Thread Rating:
  • 0 Vote(s) - 0 Average
  • 1
  • 2
  • 3
  • 4
  • 5

Death Beckons

Secular Sanity Offline
(Dec 30, 2016 04:31 PM)Ben the Donkey Wrote: A friend of mine noted the other night (under the influence) that he thinks it's impossible to be an intelligent person and not be depressed.

Yes, but melancholy is a different species that arises when we’re open to the fragility of our ideals, the inherent challenges, and grief that life presents.  It’s not a disorder that needs to be cured.  It contributes to our development, but you already know that, don't you?

Ben the Donkey Wrote:So its not sin, its not insanity, and there is no "to be sure" about it.

I know it sounds crazy, but I think it's vanity.

Ben the Donkey Wrote:7 billion.
It means nothing. Other than to the immediate circle, which is so much smaller than it once was. Well... Facebook.

You’ve read Rand, right?

What do you dream of?
Nothing.  Of what account are dreams?
Of what account is life?
None.  But who made it so?
Those who cannot dream.
No.  Those who can only dream.


Those who do not dream value only what is close at hand and have nowhere to go.  Those who dream don’t go anywhere, but they do live their own lives, and according to their own values.   Knowledge and action are connected, you can see that.

Ben the Donkey Wrote:You ever sat there and hummed a surname in tune with some particular theme from a movie when considering something? 
While I'm sitting here wondering what to type, I've got Vader's theme from Star Wars going through my head... Donne, Donne, Donne, Doonnnnne Donne, D-Donne D-Donne.

If I didn't know any better, I'd swear that you're following me, peeking at my bookmarks.

The Imperial March vs.
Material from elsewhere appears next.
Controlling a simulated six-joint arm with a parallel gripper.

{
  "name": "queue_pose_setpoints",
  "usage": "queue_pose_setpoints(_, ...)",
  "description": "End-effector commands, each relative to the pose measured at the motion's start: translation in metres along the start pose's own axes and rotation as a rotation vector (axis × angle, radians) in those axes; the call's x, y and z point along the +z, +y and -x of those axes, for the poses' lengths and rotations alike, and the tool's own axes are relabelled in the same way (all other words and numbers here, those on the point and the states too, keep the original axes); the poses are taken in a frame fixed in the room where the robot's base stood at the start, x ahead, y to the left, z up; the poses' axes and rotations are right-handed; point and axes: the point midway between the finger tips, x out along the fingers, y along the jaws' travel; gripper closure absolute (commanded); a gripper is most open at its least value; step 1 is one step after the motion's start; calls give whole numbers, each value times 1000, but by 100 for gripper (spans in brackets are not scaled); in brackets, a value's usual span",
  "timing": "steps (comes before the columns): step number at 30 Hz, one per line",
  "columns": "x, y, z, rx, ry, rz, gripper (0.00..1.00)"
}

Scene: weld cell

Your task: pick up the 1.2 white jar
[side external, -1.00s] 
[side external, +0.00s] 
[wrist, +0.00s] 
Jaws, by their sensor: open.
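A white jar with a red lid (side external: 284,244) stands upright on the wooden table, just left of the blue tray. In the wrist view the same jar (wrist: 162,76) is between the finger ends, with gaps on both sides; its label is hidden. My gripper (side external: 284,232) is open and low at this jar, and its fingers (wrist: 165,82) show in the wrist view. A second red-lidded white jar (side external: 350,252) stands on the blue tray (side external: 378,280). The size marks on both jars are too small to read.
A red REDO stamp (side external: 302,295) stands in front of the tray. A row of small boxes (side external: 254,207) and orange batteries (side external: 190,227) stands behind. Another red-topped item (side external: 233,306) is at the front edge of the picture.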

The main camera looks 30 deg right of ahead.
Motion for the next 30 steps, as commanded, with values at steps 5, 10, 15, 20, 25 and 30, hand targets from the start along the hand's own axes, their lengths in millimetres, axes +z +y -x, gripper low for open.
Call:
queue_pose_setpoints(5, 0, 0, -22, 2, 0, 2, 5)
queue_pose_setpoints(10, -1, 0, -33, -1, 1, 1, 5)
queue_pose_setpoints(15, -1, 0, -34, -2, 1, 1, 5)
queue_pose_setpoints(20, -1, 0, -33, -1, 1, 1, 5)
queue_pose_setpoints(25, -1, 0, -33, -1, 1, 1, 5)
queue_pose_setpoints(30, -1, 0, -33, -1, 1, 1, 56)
Stars and Stripes Forever; both convey a message.  One of superiority, inflicting fear. The other, seductive comradery, but both are equally dangerous.  

"They were shining there for you and me, for liberty, Fernando."
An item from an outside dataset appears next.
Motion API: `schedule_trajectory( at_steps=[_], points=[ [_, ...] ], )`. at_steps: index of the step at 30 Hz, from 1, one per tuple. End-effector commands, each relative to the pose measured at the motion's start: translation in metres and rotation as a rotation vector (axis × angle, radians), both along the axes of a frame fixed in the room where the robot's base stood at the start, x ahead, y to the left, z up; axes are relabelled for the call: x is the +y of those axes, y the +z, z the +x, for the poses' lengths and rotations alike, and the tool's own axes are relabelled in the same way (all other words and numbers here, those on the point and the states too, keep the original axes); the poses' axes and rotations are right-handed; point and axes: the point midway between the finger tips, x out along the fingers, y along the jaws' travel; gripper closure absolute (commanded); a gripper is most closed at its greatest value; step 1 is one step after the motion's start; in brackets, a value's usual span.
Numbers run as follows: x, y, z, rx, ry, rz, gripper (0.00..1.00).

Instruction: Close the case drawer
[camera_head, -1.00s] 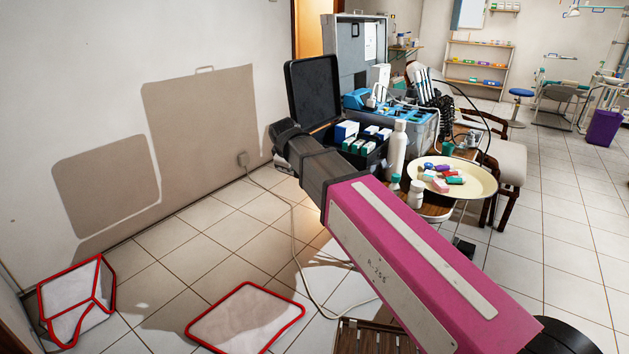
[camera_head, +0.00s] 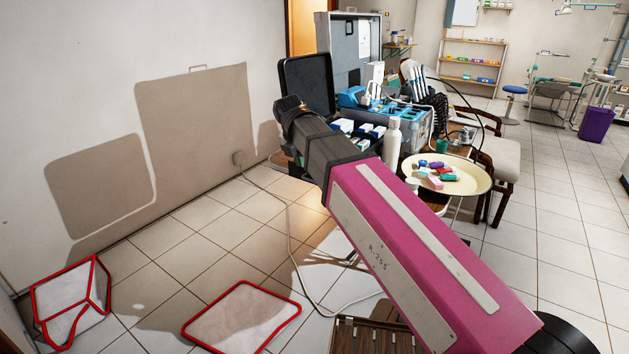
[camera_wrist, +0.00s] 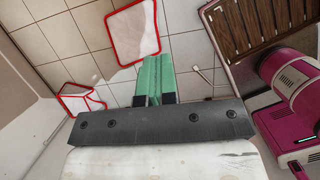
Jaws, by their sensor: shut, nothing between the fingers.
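The grey case (camera_head: 352,47) stands open at the back centre of the head view, with blue equipment (camera_head: 412,119) in front of its raised lid. A dark open-lidded box (camera_head: 308,84) stands to its left, with blue, white and green packets (camera_head: 368,131) beside it. My arm covers much of this area, and I cannot make out a drawer or how far it is open. My gripper (camera_wrist: 154,72) shows in the wrist view as two green fingers pressed together, empty, over the floor. In the head view its fingertips are hidden behind the dark wrist.
A round cream tray (camera_head: 474,183) with colourful items and a white bottle (camera_head: 392,146) stand right of my arm. A chair (camera_head: 497,160) is behind the tray. Two red-edged pieces, one flat (camera_head: 242,318) and one folded (camera_head: 70,302), lie on the tiled floor. A cable crosses the floor.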

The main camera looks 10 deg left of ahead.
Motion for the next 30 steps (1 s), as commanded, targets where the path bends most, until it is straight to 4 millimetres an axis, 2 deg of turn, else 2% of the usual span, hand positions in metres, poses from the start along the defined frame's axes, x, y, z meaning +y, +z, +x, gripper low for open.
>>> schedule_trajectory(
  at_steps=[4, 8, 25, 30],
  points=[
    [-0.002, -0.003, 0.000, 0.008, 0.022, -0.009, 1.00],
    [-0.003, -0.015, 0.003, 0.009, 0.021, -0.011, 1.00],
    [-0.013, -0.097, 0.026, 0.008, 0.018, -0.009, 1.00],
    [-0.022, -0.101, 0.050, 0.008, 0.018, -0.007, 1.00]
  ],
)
However, in the original Swedish version, the narrator tries to console the heartbroken Fernando, who has lost his great love. "The sorrow can be hard to bear, but the fact that friends let us down is something we all have to cope with". The chorus' lyrics are: "Long live love, our best friend, Fernando. Raise your glass and propose a toast to it; to love, Fernando. Play the melody and sing a song of happiness. Long live love, Fernando". [1]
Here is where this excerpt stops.